Meridian in Santa Maria degli Angeli (photo: Jean-Pol Grandmont, CC BY-SA 3.0)

shadow, and the surface must bear precise marks so that the movement of the shadow can be observed and accurately recorded. If all this seems simple, visit an example of a functioning meridian in Rome. There is one at the church that Michelangelo built in the Baths of Diocletian, Saint Mary of the Saints and Martyrs (or, Santa Maria degli Angeli e dei Martiri): a meridian was put there to confirm calendar reforms that were needed at least partly to establish the correct day for Easter.

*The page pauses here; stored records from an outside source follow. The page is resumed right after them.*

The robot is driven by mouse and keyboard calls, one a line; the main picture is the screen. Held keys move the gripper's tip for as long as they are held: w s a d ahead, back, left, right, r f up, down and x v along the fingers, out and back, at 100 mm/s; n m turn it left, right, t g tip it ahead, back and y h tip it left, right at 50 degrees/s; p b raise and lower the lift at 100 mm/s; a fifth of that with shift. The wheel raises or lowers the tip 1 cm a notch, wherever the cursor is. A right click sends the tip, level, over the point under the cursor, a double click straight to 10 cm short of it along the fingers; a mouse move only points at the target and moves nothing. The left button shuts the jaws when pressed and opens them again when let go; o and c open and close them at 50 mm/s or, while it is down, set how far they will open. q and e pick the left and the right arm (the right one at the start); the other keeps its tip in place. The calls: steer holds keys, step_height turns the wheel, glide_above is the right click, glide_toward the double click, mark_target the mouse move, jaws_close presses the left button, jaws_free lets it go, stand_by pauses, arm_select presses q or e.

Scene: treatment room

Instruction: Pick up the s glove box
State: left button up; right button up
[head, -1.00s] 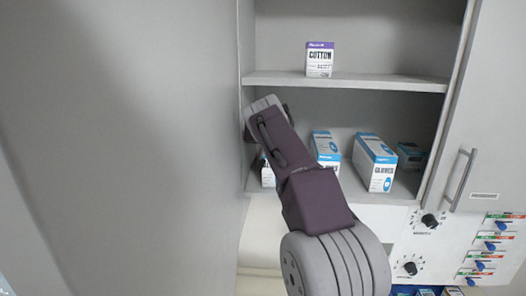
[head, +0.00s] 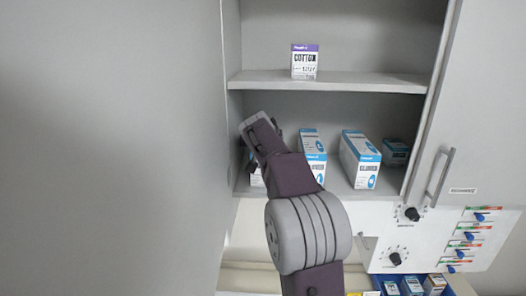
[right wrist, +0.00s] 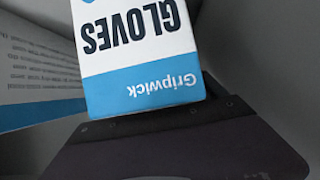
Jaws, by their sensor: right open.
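Several blue-and-white glove boxes stand on the lower shelf in the head view: one in the middle (head: 313,146), one to its right (head: 360,160), and one at the left (head: 256,178) mostly hidden behind my arm. I cannot read which is the s box. My right gripper (head: 256,134) is at the left of the lower shelf opening, in front of the left box; its fingers are hard to make out. In the right wrist view a "Gripwick GLOVES" box (right wrist: 145,60) fills the top middle, upside down, close to my open gripper. My left gripper is out of view.
A cotton box (head: 305,62) stands on the upper shelf (head: 340,82). A darker small box (head: 396,152) stands at the lower shelf's right. A cabinet wall or door (head: 110,150) closes off the left. A handled door (head: 480,110) and a knob panel (head: 395,245) are at right.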

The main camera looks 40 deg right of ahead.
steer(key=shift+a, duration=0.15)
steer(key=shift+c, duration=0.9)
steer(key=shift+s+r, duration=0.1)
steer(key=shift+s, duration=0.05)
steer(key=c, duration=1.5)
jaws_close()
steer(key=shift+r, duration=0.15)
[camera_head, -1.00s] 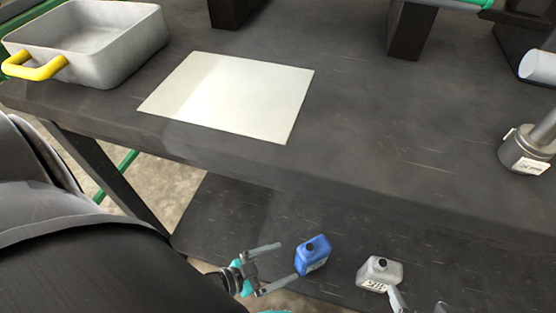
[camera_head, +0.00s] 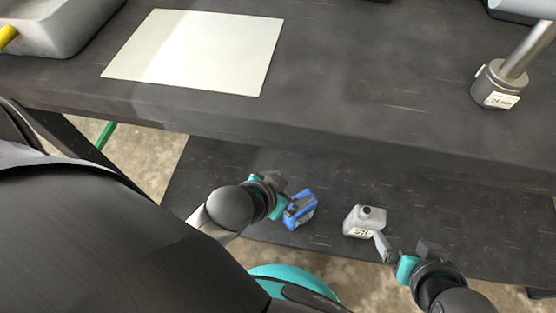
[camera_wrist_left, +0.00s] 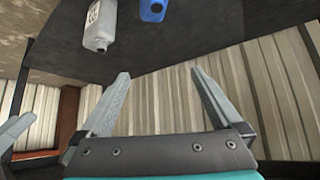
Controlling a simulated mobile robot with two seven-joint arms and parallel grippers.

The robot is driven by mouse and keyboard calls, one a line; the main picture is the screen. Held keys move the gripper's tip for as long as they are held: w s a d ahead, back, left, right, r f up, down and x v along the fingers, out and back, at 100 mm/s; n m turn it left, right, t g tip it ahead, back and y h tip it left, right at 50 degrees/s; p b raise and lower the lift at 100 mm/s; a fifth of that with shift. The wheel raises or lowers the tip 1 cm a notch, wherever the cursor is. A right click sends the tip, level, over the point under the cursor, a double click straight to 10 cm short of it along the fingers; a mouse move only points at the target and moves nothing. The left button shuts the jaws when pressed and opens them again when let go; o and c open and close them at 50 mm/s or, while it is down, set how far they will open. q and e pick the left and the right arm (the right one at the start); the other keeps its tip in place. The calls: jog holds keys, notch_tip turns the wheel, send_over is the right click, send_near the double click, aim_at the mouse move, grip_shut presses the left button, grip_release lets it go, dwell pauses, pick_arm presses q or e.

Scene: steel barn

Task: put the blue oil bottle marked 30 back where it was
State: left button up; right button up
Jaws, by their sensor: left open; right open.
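The blue oil bottle (camera_head: 304,212) stands on the lower shelf of the bench, partly covered by my left gripper; its number is not readable. It also shows at the top edge of the left wrist view (camera_wrist_left: 153,11), beyond the fingertips and not between them. My left gripper (camera_head: 290,202) is open, and its fingers overlap the bottle in the head view; I cannot tell whether they touch it. My right gripper (camera_head: 405,243) is open, with one finger close to the grey-white bottle (camera_head: 364,221) to the right of the blue one.
The bench top (camera_head: 330,95) overhangs the lower shelf (camera_head: 470,235). On it are a pale sheet (camera_head: 195,50), a grey pan (camera_head: 65,25) and a metal cylinder with a label (camera_head: 496,85).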

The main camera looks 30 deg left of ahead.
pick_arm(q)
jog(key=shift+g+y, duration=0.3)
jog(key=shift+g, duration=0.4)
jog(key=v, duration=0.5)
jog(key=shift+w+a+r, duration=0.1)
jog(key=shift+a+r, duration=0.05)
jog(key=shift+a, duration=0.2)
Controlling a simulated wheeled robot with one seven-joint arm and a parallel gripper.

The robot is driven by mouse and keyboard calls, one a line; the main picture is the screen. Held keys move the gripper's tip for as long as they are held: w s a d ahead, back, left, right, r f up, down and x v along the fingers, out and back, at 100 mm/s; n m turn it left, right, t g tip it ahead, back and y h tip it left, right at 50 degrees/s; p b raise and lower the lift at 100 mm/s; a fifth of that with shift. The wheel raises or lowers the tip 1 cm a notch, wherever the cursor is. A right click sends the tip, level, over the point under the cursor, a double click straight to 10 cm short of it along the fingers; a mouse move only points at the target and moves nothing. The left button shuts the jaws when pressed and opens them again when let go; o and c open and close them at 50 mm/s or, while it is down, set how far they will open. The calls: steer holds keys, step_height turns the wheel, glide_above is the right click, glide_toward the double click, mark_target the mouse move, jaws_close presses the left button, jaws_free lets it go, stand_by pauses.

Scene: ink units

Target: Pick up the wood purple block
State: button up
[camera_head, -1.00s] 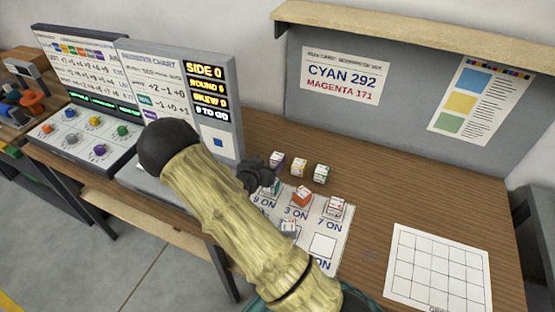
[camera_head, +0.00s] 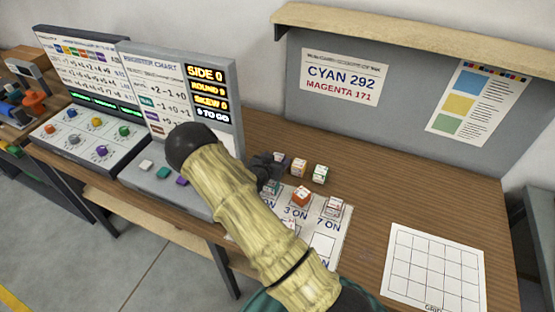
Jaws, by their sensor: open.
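Small white-topped blocks stand on the wooden table. The one with purple sides (camera_head: 281,157) is at the left end of the back row, partly hidden by my gripper. My dark gripper (camera_head: 270,167) is open, right at its near left side. Whether the fingers touch the block or reach around it, I cannot tell. My arm covers the area in front.
Two more blocks, one yellowish (camera_head: 299,167) and one green (camera_head: 320,173), stand close to the right. An orange block (camera_head: 301,196) and others sit on the numbered sheet (camera_head: 322,246). A console (camera_head: 150,182) is at left, a grid sheet (camera_head: 436,265) at right.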

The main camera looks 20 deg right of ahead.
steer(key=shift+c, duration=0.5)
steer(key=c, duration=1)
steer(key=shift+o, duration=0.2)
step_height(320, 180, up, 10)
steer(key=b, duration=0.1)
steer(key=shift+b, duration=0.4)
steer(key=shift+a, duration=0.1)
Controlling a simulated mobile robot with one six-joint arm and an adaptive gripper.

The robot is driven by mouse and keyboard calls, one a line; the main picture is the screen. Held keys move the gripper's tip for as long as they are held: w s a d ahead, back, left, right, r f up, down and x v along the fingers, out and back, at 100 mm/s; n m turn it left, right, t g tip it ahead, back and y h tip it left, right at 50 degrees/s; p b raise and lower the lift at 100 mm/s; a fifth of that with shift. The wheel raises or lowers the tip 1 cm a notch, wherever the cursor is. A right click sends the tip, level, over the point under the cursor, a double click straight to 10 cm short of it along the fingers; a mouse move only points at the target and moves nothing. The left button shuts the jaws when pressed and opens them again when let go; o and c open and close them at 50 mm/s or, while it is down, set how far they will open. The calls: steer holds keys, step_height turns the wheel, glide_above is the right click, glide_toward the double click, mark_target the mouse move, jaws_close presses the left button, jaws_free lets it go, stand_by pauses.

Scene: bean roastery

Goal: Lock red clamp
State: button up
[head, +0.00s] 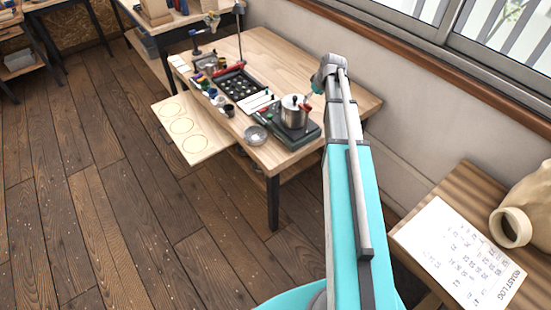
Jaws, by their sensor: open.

Although this obelisk stands today in Piazza Montecitorio, it had fallen in the Middle Ages and little of the pavement has been recovered. It is the markings on the pavement that would make more clear the exact use of the obelisk, and their absence has allowed a scholarly to rage, with the participants including distinguished physicists and mathematicians as well as archeologists. I can’t resolve it, but it appears that the most current view is that it was a meridian, not a sundial. This still leaves it open for some to say that on Augustus’s birthday, the gnomon pointed to the nearby Ara Pacis Augustae, perhaps suggesting that even at the time of his birth, the stars had already determined that he would bring peace to Rome. One thing certain is this: the man who officially claimed to be only Rome’s first citizen was also willing to hint rather bluntly that he was of divine or cosmic importance.